But we cannot pass our holidays for ever in climbing. To scale the same peaks year after year would be monotonous, and the great charm, the variety of it, will be gone by frequent repetition. In our own country the hills are limited in number, and it is not always convenient to go to Switzerland or Tyrol, where the hills are practically unlimited, at least it will take most men a lifetime to scale all the accessible ones. Variety must be found in recreation.

What more delightful or healthful recreation than shooting grouse over a well-stocked moor? If you can afford to take a moor in the Highlands, or if you have a friend who can afford to take a moor and is obliging enough to give you a week's shooting over it in August, before the birds have become too wild, what more invigorating exercise could you

desire? On the 12th of August you rise with the sun, your breech- or muzzle-loader is in excellent order, your equipment perfect. The gamekeeper is in waiting with his brace of eager pointers and his bag; and after a moderate drive in a light dog-cart-if your moor is not within easy walking distance you reach the purple heather-clad hills where you expect to find your game. You have some stiff hills to climb, and you must lift your foot high at each step among the heather, you must keep your eyes well skinned as you go; and yet, after marching over hill and dale from early morn till dewy eve, with perhaps a half hour's rest for your midday meal of sandwiches and a drop of usquebhae, you are conscious of no fatigue. The excitement keeps you up to the last. The fresh air, the interest attending the evolutions of the dogs, the delightful start you experience from the sudden whirr of a covey of six or eight birds rising at once, the triumph you feel when they drop to your well-aimed right and left, the pleasant episode of a hare or a rabbit cleanly knocked over, the satisfaction you feel with your light and handy breech-loader, the novelty of the whole affair, the unusual sights, sounds, and perfumes that appeal to your senses-all these keep off fatigue; and it is only when you return home and, stripping off your sporting habiliments, indulge in the luxury of a bath, that you begin to wonder how you could have done so much in one day, and to imagine you must be tired-which you are not, only hungry. The next day and the next, and for many days afterwards, you find you can go through the same amount of exertion, and the wildness and scarceness of the birds alone puts a stop to your indefatigable pursuit of the feathered game.

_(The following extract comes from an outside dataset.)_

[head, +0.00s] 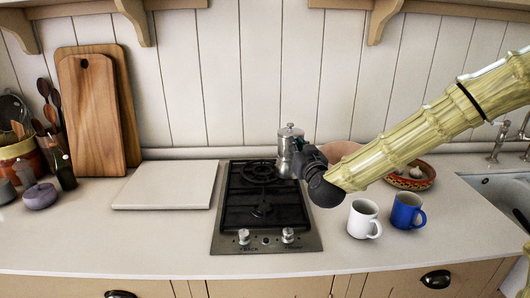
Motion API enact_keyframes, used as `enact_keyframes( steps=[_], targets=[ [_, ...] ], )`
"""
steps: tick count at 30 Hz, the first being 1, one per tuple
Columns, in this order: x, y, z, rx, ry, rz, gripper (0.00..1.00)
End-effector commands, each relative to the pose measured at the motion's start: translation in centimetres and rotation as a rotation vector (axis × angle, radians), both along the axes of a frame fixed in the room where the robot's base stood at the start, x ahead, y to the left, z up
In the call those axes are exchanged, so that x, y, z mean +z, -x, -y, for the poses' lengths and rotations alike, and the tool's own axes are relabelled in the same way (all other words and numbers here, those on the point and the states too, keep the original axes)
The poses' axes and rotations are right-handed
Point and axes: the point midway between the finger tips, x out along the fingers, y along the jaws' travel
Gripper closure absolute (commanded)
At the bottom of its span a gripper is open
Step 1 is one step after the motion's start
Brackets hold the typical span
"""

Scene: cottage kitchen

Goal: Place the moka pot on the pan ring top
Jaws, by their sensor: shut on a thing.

On moors where grouse is scarce, black game is often plentiful. Climbing up a heathery knoll, your good dog makes a point-up rises a fine old hen-bang! and she drops with a thud on the ground. You load, your dog advances a few steps and again points; you walk up, and up goes a fine young cock; you repeat the same process over and over again; the birds rise singly, or at most two at once, which you bring down with your right and left; you count

your spoil, and find you have bagged an old hen and six fine pults within the space of a few yards.

Grouse-shooting is the finest of all shooting, to our mind. We are unable to speak from personal experience of deerstalking, which is, perhaps, a nobler sport. The professional or mercantile cockney, the main part of whose life has been spent in a smoky city, takes quite naturally to grouseshooting, thereby betraying his derivation from a race whose chief occupation was the pursuit of game.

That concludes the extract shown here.